##### DATA SUPPLIED

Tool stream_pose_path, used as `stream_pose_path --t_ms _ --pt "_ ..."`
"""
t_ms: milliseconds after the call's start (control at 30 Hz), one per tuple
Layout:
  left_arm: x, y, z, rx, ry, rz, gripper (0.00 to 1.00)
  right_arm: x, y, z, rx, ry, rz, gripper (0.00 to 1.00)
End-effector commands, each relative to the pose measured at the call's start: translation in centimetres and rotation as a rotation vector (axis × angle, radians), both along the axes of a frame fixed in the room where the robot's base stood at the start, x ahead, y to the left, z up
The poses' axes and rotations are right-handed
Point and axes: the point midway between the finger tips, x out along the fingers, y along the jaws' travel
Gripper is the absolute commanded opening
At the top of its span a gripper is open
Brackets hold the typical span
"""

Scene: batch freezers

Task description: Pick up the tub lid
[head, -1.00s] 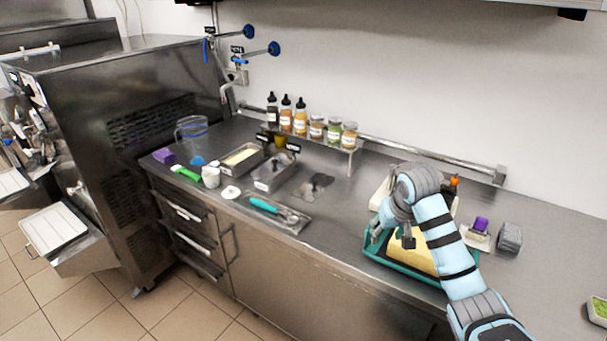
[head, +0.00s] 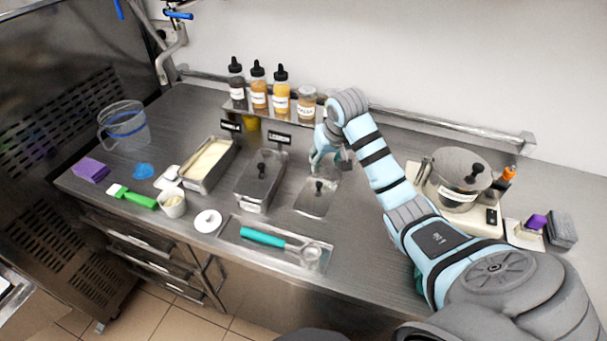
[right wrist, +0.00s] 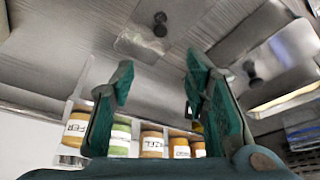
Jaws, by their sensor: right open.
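A flat steel lid (head: 312,203) with a black knob lies on the counter to the right of two steel tubs. In the right wrist view the lid (right wrist: 143,44) lies beyond my fingertips, with clear space between. My right gripper (head: 330,162) is just behind and above the lid in the head view, open and empty; its two green fingers (right wrist: 160,72) are spread apart. The left steel tub (head: 187,178) is uncovered with pale yellow contents. The other tub (head: 253,207) has a knobbed lid (head: 265,160) on it. My left gripper is out of view.
A shelf (head: 290,125) with bottles and jars stands behind. A tray (head: 250,255) with a turquoise-handled scoop (head: 265,238), a white cup (head: 172,203) and a white disc (head: 208,221) are in front. A lidded pot (head: 455,182) on a scale is at right.

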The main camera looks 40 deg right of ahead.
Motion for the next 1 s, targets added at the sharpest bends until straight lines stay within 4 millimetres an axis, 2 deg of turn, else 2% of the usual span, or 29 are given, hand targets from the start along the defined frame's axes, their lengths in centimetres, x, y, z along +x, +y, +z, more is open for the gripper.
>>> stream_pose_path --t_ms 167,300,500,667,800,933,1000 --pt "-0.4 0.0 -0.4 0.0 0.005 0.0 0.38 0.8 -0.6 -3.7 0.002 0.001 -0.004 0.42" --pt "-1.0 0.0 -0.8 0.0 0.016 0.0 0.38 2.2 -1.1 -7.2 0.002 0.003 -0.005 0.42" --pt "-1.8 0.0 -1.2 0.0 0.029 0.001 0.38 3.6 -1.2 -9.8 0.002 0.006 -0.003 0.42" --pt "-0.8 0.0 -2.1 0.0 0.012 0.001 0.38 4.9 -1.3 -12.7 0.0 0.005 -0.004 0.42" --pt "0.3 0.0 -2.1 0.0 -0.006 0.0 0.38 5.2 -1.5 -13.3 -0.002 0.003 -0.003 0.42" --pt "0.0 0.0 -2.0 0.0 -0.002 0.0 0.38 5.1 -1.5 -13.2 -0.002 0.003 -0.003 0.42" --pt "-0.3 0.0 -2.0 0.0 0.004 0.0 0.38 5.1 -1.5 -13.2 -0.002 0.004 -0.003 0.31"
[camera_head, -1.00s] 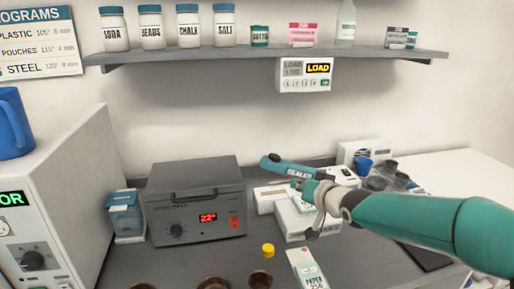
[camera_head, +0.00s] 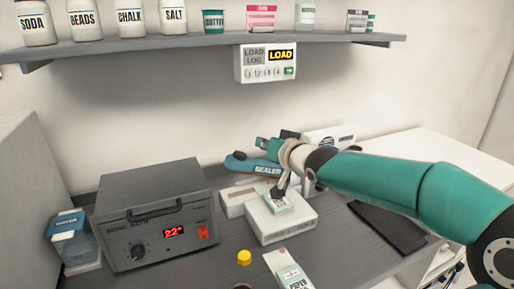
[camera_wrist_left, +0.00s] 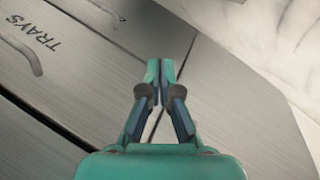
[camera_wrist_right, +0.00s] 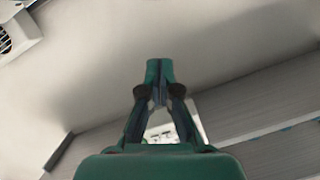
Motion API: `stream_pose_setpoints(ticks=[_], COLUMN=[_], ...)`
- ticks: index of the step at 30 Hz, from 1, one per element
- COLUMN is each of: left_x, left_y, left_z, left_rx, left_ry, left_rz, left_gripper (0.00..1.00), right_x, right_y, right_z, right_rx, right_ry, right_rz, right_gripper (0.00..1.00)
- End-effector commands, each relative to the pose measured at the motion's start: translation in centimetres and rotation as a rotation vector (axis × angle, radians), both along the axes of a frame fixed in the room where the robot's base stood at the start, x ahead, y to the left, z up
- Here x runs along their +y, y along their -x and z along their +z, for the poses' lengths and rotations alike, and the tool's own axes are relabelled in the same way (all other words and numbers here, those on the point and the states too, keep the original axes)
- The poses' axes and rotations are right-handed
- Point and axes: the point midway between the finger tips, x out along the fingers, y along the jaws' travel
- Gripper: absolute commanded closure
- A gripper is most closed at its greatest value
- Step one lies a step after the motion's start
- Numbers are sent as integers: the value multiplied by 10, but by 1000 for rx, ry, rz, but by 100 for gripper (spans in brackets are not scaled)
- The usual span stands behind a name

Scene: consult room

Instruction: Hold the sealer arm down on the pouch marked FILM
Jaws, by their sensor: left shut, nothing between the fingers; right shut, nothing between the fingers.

##########

[WHAT YOU NEED TO DO]
Please repeat the entries exactly. Do not include the pictures.

[WORKED ANSWER]
Tool stream_pose_path, used as `stream_pose_path --t_ms _ --pt "_ ..."`
"""
t_ms: milliseconds after the call's start (control at 30 Hz), one per tuple
Layout:
  left_arm: x, y, z, rx, ry, rz, gripper (0.00 to 1.00)
  right_arm: x, y, z, rx, ry, rz, gripper (0.00 to 1.00)
End-effector commands, each relative to the pose measured at the call's start: translation in centimetres and rotation as a rotation vector (axis × angle, radians), both along the axes of a frame fixed in the room where the robot's base stood at the start, x ahead, y to the left, z up
The poses' axes and rotations are right-handed
Point and axes: the point midway between the finger tips, x out along the fingers, y along the jaws' travel
Gripper is the absolute commanded opening
At the top of its span a gripper is open
Brackets hold the typical span
"""

Scene: batch freezers

Task description: Pick up the tub lid
[head, -1.00s] 
[head, +0.00s] 
[right wrist, +0.00s] 
Jaws, by their sensor: right open.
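A flat steel lid (head: 312,203) with a black knob lies on the counter to the right of two steel tubs. In the right wrist view the lid (right wrist: 143,44) lies beyond my fingertips, with clear space between. My right gripper (head: 330,162) is just behind and above the lid in the head view, open and empty; its two green fingers (right wrist: 160,72) are spread apart. The left steel tub (head: 187,178) is uncovered with pale yellow contents. The other tub (head: 253,207) has a knobbed lid (head: 265,160) on it. My left gripper is out of view.
A shelf (head: 290,125) with bottles and jars stands behind. A tray (head: 250,255) with a turquoise-handled scoop (head: 265,238), a white cup (head: 172,203) and a white disc (head: 208,221) are in front. A lidded pot (head: 455,182) on a scale is at right.

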The main camera looks 40 deg right of ahead.
Motion for the next 1 s, targets added at the sharpest bends until straight lines stay within 4 millimetres an axis, 2 deg of turn, else 2% of the usual span, or 29 are given, hand targets from the start along the defined frame's axes, their lengths in centimetres, x, y, z along +x, +y, +z, more is open for the gripper.
>>> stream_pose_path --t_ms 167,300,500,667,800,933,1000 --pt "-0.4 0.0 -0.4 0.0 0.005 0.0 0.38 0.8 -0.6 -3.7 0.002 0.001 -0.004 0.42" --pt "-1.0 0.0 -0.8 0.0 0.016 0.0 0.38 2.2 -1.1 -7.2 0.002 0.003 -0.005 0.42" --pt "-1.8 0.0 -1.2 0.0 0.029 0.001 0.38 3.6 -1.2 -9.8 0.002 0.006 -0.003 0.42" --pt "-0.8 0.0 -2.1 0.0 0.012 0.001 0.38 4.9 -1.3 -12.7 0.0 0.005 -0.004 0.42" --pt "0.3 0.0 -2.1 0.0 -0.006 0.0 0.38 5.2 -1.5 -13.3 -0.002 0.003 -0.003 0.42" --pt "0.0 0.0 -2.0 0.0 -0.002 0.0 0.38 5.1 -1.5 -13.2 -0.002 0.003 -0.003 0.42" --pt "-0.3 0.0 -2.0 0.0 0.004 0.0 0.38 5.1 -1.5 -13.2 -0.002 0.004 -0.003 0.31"
[camera_head, -1.00s] 
[camera_head, +0.00s] 
[camera_wrist_left, +0.00s] 
[camera_wrist_right, +0.00s] 
Motion API: `stream_pose_setpoints(ticks=[_], COLUMN=[_], ...)`
- ticks: index of the step at 30 Hz, from 1, one per element
- COLUMN is each of: left_x, left_y, left_z, left_rx, left_ry, left_rz, left_gripper (0.00..1.00), right_x, right_y, right_z, right_rx, right_ry, right_rz, right_gripper (0.00..1.00)
- End-effector commands, each relative to the pose measured at the motion's start: translation in centimetres and rotation as a rotation vector (axis × angle, radians), both along the axes of a frame fixed in the room where the robot's base stood at the start, x ahead, y to the left, z up
- Here x runs along their +y, y along their -x and z along their +z, for the poses' lengths and rotations alike, and the tool's own axes are relabelled in the same way (all other words and numbers here, those on the point and the states too, keep the original axes)
- The poses' axes and rotations are right-handed
- Point and axes: the point midway between the finger tips, x out along the fingers, y along the jaws' travel
- Gripper: absolute commanded closure
- A gripper is most closed at its greatest value
- Step one lies a step after the motion's start
- Numbers are sent as integers: the value multiplied by 10, but by 1000 for rx, ry, rz, but by 100 for gripper (spans in brackets are not scaled)
- The usual span stands behind a name

Scene: consult room

Instruction: Hold the sealer arm down on the pouch marked FILM
Jaws, by their sensor: left shut, nothing between the fingers; right shut, nothing between the fingers.

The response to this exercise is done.